### Source data

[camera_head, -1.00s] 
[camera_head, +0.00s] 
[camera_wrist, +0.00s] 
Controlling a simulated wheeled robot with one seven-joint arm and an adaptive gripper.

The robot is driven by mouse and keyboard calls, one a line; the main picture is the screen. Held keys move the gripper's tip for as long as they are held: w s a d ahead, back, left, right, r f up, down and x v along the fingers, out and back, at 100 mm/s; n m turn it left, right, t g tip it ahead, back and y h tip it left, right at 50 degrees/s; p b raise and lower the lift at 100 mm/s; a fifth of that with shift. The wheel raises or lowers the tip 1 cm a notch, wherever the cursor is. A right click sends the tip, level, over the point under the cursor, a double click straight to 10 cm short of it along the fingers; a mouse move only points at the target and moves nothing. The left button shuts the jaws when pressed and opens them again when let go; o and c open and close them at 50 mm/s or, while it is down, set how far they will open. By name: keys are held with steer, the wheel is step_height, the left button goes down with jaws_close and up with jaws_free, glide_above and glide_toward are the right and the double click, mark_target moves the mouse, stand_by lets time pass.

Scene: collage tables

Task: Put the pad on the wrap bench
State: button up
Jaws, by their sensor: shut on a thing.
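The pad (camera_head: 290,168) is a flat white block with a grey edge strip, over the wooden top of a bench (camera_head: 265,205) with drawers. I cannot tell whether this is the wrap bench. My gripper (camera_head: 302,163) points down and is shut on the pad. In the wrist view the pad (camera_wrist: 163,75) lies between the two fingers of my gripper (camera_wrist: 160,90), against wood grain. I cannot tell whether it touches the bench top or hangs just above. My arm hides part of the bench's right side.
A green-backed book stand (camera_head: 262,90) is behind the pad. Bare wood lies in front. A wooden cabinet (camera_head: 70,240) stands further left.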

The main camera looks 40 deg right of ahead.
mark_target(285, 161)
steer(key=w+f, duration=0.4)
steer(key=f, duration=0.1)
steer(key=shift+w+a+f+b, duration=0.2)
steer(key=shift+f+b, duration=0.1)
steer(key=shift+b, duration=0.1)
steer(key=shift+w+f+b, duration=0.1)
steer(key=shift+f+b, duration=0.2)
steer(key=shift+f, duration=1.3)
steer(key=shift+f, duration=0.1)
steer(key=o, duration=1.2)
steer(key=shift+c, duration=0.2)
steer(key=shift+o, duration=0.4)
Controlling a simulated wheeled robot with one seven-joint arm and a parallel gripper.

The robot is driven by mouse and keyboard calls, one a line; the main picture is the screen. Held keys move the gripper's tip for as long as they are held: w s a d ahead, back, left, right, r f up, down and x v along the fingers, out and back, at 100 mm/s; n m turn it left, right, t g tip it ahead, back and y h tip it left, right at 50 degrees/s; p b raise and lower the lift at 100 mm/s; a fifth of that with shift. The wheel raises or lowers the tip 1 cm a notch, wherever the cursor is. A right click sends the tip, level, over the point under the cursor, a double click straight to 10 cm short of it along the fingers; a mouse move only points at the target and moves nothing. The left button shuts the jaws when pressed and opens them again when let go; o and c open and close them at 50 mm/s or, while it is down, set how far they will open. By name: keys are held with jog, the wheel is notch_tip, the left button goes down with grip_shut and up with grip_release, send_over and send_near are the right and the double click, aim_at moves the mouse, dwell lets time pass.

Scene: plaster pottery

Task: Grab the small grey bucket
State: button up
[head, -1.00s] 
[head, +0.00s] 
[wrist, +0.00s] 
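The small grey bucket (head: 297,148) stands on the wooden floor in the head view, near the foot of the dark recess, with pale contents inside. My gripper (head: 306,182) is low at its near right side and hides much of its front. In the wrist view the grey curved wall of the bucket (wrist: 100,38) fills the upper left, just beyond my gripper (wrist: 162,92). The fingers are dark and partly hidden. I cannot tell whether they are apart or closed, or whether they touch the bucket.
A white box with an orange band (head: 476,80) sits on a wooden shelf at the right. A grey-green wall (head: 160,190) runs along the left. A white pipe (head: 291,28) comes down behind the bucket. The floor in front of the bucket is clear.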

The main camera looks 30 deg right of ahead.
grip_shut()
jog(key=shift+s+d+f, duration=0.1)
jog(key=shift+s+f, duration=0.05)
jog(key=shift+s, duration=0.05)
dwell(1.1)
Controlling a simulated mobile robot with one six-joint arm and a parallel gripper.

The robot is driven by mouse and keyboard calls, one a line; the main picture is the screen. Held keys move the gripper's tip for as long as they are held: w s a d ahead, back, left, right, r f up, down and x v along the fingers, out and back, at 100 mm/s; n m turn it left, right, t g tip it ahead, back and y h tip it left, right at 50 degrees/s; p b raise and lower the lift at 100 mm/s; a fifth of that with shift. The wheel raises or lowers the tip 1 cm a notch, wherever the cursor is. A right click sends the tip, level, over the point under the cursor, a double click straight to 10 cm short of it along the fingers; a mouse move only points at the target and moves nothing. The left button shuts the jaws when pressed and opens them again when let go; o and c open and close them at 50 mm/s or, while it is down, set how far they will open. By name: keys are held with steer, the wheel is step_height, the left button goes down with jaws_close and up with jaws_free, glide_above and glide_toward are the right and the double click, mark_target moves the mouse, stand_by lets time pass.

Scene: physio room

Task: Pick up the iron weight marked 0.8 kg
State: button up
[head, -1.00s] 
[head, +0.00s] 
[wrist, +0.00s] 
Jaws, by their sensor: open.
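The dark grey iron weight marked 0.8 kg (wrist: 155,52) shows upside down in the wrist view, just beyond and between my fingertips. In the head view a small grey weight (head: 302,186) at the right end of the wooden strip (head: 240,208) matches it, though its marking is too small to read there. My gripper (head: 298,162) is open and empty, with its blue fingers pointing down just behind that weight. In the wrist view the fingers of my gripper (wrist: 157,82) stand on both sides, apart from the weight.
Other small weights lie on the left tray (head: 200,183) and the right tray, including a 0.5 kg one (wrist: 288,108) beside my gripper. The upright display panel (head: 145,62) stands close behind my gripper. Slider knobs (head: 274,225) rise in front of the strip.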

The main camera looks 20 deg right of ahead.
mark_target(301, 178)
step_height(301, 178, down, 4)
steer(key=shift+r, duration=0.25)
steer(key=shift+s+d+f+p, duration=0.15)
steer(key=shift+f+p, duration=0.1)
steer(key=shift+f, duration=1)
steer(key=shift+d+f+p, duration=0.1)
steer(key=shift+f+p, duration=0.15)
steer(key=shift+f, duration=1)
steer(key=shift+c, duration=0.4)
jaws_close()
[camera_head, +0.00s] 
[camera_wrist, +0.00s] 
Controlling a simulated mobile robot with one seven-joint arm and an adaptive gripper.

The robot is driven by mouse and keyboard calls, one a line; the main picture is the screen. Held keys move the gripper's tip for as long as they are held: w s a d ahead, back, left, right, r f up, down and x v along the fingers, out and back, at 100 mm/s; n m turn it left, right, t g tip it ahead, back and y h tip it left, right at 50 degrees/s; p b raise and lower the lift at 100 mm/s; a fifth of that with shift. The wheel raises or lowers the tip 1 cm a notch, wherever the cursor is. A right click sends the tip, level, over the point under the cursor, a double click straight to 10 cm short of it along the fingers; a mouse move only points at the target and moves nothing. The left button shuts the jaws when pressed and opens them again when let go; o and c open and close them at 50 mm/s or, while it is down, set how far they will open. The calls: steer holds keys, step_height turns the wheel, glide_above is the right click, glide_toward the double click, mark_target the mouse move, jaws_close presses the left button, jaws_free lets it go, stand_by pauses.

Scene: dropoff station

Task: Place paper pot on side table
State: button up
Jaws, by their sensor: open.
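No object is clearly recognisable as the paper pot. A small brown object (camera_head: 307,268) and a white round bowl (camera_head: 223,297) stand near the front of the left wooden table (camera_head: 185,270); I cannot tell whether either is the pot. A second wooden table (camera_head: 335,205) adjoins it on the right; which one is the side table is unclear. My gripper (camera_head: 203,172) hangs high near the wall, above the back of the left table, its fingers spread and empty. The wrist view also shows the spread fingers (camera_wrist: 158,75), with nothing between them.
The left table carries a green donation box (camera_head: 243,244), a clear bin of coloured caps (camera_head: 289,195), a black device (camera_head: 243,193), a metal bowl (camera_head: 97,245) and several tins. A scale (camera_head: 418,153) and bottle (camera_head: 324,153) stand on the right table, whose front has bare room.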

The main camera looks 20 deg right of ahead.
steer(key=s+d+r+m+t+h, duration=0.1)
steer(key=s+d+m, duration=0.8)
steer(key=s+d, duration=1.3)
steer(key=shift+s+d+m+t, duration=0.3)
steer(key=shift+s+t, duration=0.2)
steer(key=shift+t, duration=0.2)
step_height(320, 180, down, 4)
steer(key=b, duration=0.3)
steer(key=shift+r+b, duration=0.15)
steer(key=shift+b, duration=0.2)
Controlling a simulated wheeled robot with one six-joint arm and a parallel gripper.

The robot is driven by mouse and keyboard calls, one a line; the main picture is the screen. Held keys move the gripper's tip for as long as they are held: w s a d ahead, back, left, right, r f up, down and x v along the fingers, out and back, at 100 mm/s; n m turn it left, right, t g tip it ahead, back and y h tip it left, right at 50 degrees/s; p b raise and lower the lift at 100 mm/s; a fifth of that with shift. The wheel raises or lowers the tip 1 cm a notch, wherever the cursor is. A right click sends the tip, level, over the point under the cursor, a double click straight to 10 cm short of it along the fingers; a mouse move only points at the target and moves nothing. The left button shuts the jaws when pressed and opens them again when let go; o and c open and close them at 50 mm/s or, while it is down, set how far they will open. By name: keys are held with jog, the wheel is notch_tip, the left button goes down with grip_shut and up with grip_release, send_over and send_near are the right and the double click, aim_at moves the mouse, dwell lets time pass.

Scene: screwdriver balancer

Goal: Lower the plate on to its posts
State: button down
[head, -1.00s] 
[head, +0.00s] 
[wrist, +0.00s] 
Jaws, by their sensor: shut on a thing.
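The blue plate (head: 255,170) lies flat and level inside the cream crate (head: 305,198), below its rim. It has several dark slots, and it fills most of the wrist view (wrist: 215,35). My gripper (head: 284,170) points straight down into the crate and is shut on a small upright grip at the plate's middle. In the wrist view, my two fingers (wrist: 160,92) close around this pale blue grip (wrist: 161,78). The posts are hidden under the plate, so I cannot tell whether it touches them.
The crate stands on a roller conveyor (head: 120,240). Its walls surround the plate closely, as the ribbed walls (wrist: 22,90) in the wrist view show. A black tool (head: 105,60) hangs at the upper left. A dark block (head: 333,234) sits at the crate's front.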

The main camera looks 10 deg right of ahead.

### Exercise requirements
Show each line of the data that contains the string "Scene".

### The solution
Scene: collage tables
Scene: plaster pottery
Scene: physio room
Scene: dropoff station
Scene: screwdriver balancer

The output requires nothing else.